Dairy co-op shareholders approve merger ahead of Brexit

Lakeland and LacPatrick dairies have facilities and members on both sides of Border

Andrew McConkey,  LacPatrick Dairies chairman (left) with Lakeland Dairies chief executive Michael Hanley and chairman Alo Duffy.

Andrew McConkey, LacPatrick Dairies chairman (left) with Lakeland Dairies chief executive Michael Hanley and chairman Alo Duffy.

 

Shareholders of Lakeland Dairies and LacPatrick Dairies have approved the merger of the two dairy processing co-operatives in separate ballots.

Lakeland shareholders met in Co Cavan and LacPatrick shareholders met in Cookstown, Co Tyrone, for ballots that resoundingly backed the merger, which comes ahead of what could be a difficult Brexit period in 2019.

Some 97.2 per cent of Lakeland Dairies shareholders and 95.9 per cent of LacPatrick shareholders voted in favour of creating a new organisation that will adopt the name of Lakeland Dairies.

The two co-ops have farmer members and processing facilities on both sides of the Border.

“By combining our co-operatives and operations, we will continue our strong progress in a very meaningful way,” said Lakeland chairman Alo Duffy.

“The new society being formed through this merger will continue to be farmer owned and controlled while paying a sustainable and competitive milk price in line with market conditions into the future.”

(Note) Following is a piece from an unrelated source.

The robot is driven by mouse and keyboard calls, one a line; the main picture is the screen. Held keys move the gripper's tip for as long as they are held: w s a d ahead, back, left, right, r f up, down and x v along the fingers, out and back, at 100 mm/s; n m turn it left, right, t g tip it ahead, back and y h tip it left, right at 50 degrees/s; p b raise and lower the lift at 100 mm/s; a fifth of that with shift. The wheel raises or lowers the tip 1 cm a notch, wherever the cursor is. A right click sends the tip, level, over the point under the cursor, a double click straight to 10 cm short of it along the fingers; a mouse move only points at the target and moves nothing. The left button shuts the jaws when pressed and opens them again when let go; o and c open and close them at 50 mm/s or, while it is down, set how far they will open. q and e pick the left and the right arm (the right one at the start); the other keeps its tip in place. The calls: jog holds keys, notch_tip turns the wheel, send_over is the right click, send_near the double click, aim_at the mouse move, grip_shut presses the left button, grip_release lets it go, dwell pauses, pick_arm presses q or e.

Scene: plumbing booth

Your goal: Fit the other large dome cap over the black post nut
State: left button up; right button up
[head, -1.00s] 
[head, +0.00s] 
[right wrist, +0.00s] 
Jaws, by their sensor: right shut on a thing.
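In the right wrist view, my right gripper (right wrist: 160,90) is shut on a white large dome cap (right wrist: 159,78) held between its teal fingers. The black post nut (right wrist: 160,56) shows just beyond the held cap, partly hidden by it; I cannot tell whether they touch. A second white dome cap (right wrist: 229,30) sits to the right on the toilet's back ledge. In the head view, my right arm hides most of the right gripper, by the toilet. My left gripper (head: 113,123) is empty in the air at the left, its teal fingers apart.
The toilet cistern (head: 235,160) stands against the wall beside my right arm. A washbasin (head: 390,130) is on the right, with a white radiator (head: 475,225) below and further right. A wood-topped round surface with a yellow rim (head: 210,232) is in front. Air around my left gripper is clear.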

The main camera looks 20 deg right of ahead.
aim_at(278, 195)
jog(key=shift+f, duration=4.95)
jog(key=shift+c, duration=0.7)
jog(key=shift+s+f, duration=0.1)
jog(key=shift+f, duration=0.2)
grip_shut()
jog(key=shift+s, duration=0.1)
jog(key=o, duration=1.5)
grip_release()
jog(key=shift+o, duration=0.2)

Andrew McConkey, LacPatrick Dairies chairman, said the co-ops were confident that both sets of shareholders had “created a sustainable platform for dairy production in the northern half of the country”.

Lakeland chief executive Michael Hanley, who will be group chief executive of the new society, said the combined organisation would be “a competitive, international dairy food business” that would secure the future of its dairy farmer members for generations to come.

Synergies

“It will deliver economies of scale and commercial synergies, processing increased volumes of milk and providing greater capability to address global customer needs for high quality dairy foodservice, food ingredients and consumer products.”

It is expected that the merger will be completed in early 2019, subject to regulatory approvals. The new Lakeland Dairies will have 3,200 suppliers and will process more than 1.8 billion litres of milk a year, with annual revenues of more than €1 billion.

The Irish Farmers’ Association welcomed the merger, but said the new organisation “must deliver on the faith demonstrated by shareholders” in the ballots.

“The merged entity must position itself in the best possible way to optimise dairy processing and marketing and to pay a strong price to farmers,” said IFA president Joe Healy.

“This is particularly critical in the context of Brexit.”